AW: Der unpolitische Mensch
Aus dem klassischen Bildungsbürgertum, vor allem aber aus Kreisen der "kritischen Intellektuellen" ist das Idealbild des politisch denkenden Menschen entsprungen. "politisch" zu denken, "sich einzumischen", "eine eigene politische Meinung haben" galt seit dem als Tugend und Ritterschlag für intellektuellen Anspruch.
Hat sich da etwas geändert? Darf man heute auch unpolitisch sein und trotzdem als schlauer Kopf gelten? Darf man sich in anderen Bereichen engagieren und dafür die Politik außen vorlassen ohne als verantwortungslos zu gelten?
Oder gelten noch die alten Ideale - womöglich, weil sowieso "alles politisch ist"?
Politisches Denken meint heute, dem mainstream entsprechend zu denken - und vor allem zu handeln. Z.B. bei Wahlen.
Politisch Denken bedeutet heute, sich der etablierten Politikerclique anzupassen.
Alles, was demgegenüber kritisch geäußert wird, ist nicht etwa politisch, sondern entweder "links" oder "rechts".
Unpolitisch kann man eigentlich nur sein, wenn es einem unverschämt gut geht. Aber das versteht das Durchschnittsvolk nicht. Viele glauben, Politik sei ein Hobby, eine Veranlagung, etwas sehr Schwieriges - etwa wie Mathematik.
Da man meist ein anderes oder garkein Hobby außer Fernsehen hat, hält sich mancher für "unpolitisch". Aber wehe, wenn seine Rente gekürzt wird, oder die Flughafen-Einflugschneise wird um 2 Km in Richtung des eigenen Hauses verlängert ! Dann gründet auch der kleine Mann eine Bürgerinitiative.

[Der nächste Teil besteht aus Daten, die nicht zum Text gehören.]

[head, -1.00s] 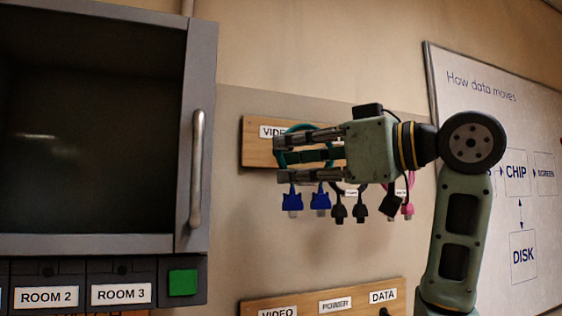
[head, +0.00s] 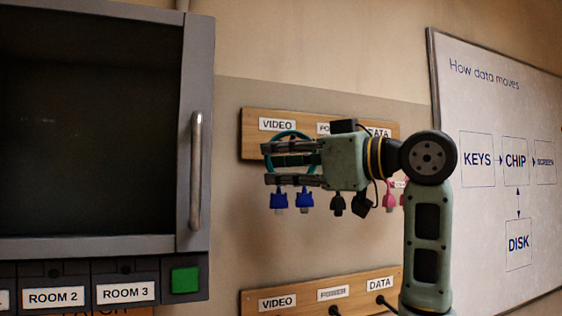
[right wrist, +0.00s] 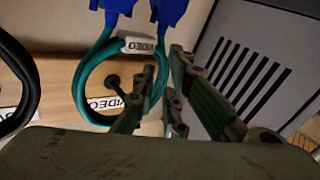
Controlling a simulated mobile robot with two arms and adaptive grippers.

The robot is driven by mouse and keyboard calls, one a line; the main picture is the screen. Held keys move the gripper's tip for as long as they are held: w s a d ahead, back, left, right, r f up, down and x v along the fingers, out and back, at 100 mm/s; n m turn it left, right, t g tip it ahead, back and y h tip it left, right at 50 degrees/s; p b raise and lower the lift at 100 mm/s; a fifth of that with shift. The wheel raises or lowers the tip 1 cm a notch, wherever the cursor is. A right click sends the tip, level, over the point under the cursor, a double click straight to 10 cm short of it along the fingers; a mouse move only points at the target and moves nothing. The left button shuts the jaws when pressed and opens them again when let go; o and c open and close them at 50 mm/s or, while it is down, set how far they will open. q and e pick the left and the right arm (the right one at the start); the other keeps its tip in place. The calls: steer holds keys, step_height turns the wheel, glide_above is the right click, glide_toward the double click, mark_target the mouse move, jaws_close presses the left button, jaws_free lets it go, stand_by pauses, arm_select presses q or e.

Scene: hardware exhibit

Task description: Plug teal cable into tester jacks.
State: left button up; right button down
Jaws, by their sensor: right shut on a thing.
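The teal cable (head: 306,136) is a loop with two blue connectors (head: 292,199) hanging below it. My right gripper (head: 268,163) is shut on the cable in front of the upper wooden rack (head: 250,130). The fingers (right wrist: 160,110) are at the loop there; the exact contact is hard to see. I cannot make out any tester jacks. My left gripper is not in view.
Black connectors (head: 338,204) and pink connectors (head: 390,196) hang right of the blue ones. A lower rack (head: 360,285) has VIDEO, POWER and DATA labels. A grey cabinet (head: 150,245) with a handle (head: 196,170) stands left. A whiteboard (head: 490,110) is on the right.

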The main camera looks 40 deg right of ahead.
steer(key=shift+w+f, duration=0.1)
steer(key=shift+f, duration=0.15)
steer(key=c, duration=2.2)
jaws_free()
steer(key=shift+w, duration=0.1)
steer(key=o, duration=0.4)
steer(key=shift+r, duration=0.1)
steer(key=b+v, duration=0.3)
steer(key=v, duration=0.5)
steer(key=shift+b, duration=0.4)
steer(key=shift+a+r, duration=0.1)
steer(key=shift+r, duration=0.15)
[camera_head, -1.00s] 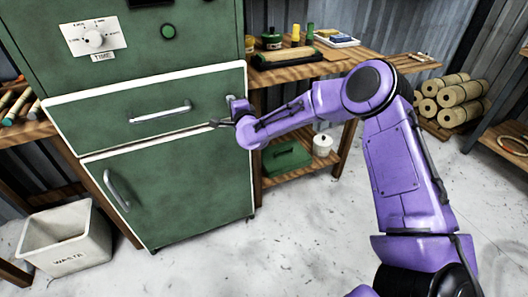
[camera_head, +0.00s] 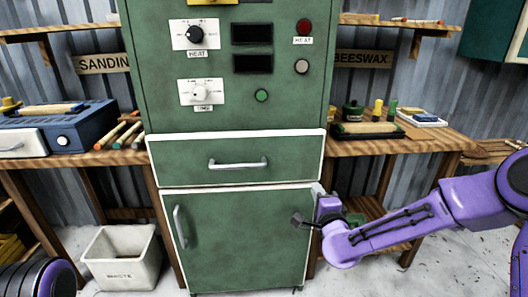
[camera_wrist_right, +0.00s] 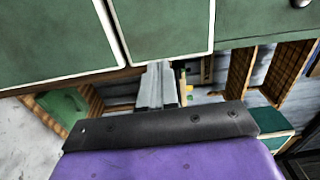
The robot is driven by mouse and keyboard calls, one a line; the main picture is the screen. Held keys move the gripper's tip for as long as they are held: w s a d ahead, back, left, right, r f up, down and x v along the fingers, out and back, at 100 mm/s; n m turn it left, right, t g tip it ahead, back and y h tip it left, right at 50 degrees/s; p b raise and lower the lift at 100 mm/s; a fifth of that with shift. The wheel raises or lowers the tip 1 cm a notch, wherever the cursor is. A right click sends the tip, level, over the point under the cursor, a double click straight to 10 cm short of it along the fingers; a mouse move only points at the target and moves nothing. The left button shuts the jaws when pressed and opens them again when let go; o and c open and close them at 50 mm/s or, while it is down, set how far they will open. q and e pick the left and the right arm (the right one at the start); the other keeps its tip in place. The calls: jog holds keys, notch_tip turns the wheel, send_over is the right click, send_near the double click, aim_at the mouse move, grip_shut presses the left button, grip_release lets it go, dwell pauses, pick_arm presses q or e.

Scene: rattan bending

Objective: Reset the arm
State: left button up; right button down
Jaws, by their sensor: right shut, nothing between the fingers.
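My right arm is purple and reaches in from the right in the head view. Its gripper (camera_head: 300,220) is shut and empty, in front of the upper right part of the green cabinet's lower door (camera_head: 245,250). In the right wrist view the closed grey fingers (camera_wrist_right: 157,88) point toward the cabinet's white-edged panels. I cannot tell whether the fingertips touch the cabinet. A purple and black part of my left arm shows at the lower left corner of the head view; its gripper is out of view.
The green cabinet has a closed drawer (camera_head: 238,161) and a control panel with knobs above. A white waste bin (camera_head: 122,275) stands on the floor to its left. Wooden workbenches flank it, the right one (camera_head: 440,138) close above my forearm. A blue box (camera_head: 85,122) sits on the left bench.

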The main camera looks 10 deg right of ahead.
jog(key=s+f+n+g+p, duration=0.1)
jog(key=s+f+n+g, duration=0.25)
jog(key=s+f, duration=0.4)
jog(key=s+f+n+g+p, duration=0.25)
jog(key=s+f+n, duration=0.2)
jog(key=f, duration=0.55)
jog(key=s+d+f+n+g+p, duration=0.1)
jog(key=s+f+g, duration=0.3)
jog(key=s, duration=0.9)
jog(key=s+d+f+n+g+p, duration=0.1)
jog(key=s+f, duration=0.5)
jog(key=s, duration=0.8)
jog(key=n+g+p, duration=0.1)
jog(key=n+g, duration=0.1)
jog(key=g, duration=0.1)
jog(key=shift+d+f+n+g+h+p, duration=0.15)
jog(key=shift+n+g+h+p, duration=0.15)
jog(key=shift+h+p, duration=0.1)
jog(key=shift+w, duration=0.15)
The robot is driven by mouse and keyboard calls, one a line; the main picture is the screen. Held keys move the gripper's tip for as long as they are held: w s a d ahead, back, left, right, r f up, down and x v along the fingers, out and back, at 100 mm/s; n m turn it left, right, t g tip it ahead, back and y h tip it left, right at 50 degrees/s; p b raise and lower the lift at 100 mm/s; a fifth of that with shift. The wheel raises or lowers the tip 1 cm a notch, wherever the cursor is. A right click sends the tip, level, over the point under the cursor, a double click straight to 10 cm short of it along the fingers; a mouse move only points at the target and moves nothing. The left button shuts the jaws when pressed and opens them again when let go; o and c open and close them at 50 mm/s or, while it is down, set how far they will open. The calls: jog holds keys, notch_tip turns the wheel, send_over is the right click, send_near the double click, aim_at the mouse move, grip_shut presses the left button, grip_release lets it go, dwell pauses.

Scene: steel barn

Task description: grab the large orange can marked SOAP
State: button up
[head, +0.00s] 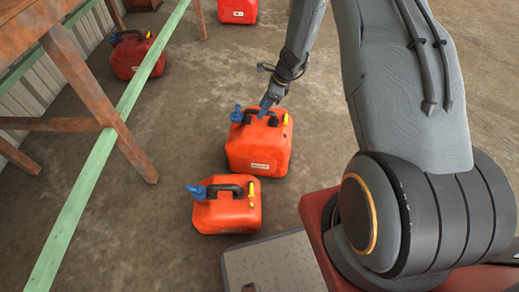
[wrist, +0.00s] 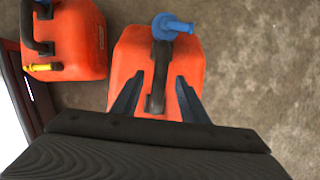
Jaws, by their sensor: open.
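A large orange-red can (head: 250,150) stands upright on the floor in the head view, with a blue spout, a black top handle and a small pale label too small to read. In the wrist view, the large can (wrist: 128,55) lies straight under my gripper. My gripper (wrist: 158,84) is open, one finger on each side of the black handle (wrist: 160,60). I cannot tell how far the fingertips reach down beside it. In the head view my gripper (head: 267,106) is at the can's top and partly covers the handle.
A smaller orange can (head: 226,215) stands close in front of the large one; it also shows in the wrist view (wrist: 80,35). Two more cans stand farther off, at the left (head: 130,58) and top (head: 237,14). A wooden table frame (head: 90,85) with a green rail (head: 105,155) is at left.

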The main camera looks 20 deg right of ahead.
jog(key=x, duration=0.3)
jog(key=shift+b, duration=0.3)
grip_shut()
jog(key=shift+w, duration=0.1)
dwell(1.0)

Vor kurzem hörte ich, der norwegische Dichter und Dramatiker Strindberg habe sich für "unpolitisch" gehalten. Ich vermute, daß Künstler tatsächlich die Chance haben, sich geistig soweit von der Realität der Politik zu entfernen, daß sie Politik weitgehend ausklammern können. Allerdings gilt das auch wohl nur für sehr erfolgreiche Künstler. Die ärmeren unter ihnen sind meist in der Künstlergewerkschaft organisiert und kämpfen mit dieser auch politisch für ihre Rechte.